Direction: Where the data below has the string "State", return the whole line.

The records:
■ ■ ■ ■ ■ ■ ■
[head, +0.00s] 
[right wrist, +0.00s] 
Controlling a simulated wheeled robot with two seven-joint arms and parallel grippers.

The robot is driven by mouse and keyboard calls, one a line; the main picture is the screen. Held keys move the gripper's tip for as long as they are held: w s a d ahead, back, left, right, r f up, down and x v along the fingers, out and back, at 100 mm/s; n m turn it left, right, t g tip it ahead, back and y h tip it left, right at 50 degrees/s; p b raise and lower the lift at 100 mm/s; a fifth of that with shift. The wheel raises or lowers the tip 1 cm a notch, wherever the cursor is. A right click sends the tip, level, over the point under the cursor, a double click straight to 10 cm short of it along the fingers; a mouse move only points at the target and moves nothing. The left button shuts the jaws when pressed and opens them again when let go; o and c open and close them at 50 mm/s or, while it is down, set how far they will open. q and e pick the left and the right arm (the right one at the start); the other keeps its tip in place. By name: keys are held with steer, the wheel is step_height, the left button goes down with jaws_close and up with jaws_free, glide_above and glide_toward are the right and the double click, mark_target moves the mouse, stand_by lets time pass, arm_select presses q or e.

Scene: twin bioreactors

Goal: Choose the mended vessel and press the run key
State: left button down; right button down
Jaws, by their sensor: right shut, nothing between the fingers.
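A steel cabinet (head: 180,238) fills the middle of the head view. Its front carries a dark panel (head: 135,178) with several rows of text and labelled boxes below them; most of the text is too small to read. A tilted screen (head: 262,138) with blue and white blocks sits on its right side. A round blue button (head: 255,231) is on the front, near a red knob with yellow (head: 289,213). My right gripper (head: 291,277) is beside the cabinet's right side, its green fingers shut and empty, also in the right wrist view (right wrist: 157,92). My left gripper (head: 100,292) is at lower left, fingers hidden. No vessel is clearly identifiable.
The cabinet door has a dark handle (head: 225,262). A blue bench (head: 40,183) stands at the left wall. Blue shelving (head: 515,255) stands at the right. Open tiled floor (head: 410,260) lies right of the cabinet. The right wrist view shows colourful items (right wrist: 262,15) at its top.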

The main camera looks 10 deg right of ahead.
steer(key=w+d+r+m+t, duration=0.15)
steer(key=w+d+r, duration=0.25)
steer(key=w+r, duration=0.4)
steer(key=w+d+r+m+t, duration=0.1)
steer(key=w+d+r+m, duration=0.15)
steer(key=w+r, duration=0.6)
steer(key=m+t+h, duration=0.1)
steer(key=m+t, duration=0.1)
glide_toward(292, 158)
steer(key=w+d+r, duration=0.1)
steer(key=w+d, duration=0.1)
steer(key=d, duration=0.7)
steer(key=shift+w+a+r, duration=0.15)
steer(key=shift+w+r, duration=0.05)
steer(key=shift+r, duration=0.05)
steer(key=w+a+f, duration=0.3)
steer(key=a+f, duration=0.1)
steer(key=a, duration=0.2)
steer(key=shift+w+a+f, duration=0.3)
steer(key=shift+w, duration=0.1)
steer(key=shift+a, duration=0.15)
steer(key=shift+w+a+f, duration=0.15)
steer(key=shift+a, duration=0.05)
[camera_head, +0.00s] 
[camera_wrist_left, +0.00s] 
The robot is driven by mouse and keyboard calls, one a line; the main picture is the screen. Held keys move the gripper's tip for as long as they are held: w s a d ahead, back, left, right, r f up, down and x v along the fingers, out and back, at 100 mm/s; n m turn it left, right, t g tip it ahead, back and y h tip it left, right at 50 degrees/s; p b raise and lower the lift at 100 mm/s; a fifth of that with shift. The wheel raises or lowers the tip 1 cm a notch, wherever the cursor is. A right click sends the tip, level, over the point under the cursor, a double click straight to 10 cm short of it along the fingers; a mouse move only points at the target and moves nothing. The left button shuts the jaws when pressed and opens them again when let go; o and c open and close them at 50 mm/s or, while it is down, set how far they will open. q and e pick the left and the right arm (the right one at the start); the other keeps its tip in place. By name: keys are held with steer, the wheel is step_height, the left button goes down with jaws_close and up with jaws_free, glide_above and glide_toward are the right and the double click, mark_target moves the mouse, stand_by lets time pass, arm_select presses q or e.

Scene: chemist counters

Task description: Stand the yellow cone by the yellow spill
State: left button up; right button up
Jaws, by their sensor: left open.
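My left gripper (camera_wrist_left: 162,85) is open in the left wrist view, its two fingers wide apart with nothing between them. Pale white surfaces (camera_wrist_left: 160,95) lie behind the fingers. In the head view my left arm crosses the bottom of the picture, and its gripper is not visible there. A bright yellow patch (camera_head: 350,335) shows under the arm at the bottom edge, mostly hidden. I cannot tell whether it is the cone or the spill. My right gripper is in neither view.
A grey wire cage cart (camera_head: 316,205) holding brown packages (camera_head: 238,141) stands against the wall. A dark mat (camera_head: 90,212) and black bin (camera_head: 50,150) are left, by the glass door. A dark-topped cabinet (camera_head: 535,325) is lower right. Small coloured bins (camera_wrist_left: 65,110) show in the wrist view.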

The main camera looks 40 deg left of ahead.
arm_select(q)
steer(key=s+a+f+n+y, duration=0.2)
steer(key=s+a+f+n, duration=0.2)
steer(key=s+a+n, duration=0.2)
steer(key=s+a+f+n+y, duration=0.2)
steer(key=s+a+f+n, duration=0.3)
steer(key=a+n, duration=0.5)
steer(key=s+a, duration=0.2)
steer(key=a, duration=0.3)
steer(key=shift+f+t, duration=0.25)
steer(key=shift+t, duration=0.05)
■ ■ ■ ■ ■ ■ ■
Result of this exercise:
State: left button down; right button down
State: left button up; right button up

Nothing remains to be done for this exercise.